── Collected data ──
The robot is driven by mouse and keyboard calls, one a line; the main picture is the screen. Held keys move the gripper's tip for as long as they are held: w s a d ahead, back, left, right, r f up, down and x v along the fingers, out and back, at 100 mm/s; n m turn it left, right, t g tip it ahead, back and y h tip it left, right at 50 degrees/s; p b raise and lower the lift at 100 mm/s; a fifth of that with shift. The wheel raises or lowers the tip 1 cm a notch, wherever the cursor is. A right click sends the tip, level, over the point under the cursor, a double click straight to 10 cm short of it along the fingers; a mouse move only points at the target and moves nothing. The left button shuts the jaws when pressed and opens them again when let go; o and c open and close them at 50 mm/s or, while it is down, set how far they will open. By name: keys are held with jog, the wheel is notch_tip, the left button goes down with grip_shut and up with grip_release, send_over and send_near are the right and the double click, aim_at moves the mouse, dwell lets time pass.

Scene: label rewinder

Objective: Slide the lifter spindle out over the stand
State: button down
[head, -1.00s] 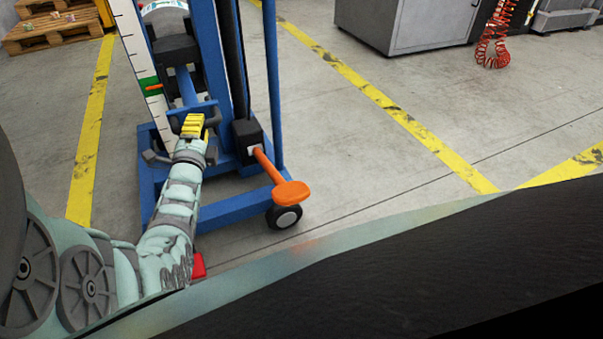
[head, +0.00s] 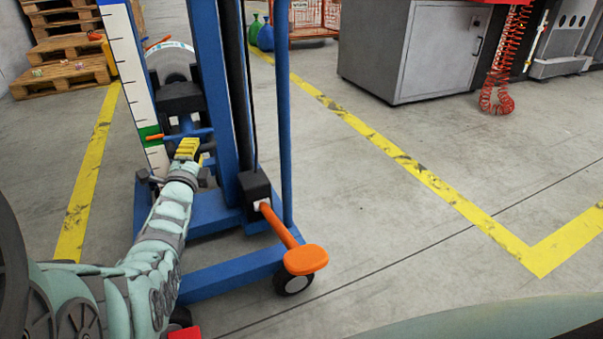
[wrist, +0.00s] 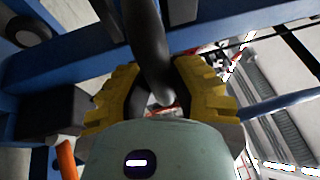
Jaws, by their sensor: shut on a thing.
───
Could you repeat all of the material exactly? Pictures should not be copied.

The robot is driven by mouse and keyboard calls, one a line; the main picture is the screen. Held keys move the gripper's tip for as long as they are held: w s a d ahead, back, left, right, r f up, down and x v along the fingers, out and back, at 100 mm/s; n m turn it left, right, t g tip it ahead, back and y h tip it left, right at 50 degrees/s; p b raise and lower the lift at 100 mm/s; a fifth of that with shift. The wheel raises or lowers the tip 1 cm a notch, wherever the cursor is. A right click sends the tip, level, over the point under the cursor, a double click straight to 10 cm short of it along the fingers; a mouse move only points at the target and moves nothing. The left button shuts the jaws when pressed and opens them again when let go; o and c open and close them at 50 mm/s or, while it is down, set how far they will open. By name: keys are held with jog, the wheel is notch_tip, the left button goes down with grip_shut and up with grip_release, send_over and send_near are the right and the double click, aim_at moves the mouse, dwell lets time pass.

Scene: label rewinder

Objective: Slide the lifter spindle out over the stand
State: button down
[head, -1.00s] 
[head, +0.00s] 
[wrist, +0.00s] 
Jaws, by their sensor: shut on a thing.

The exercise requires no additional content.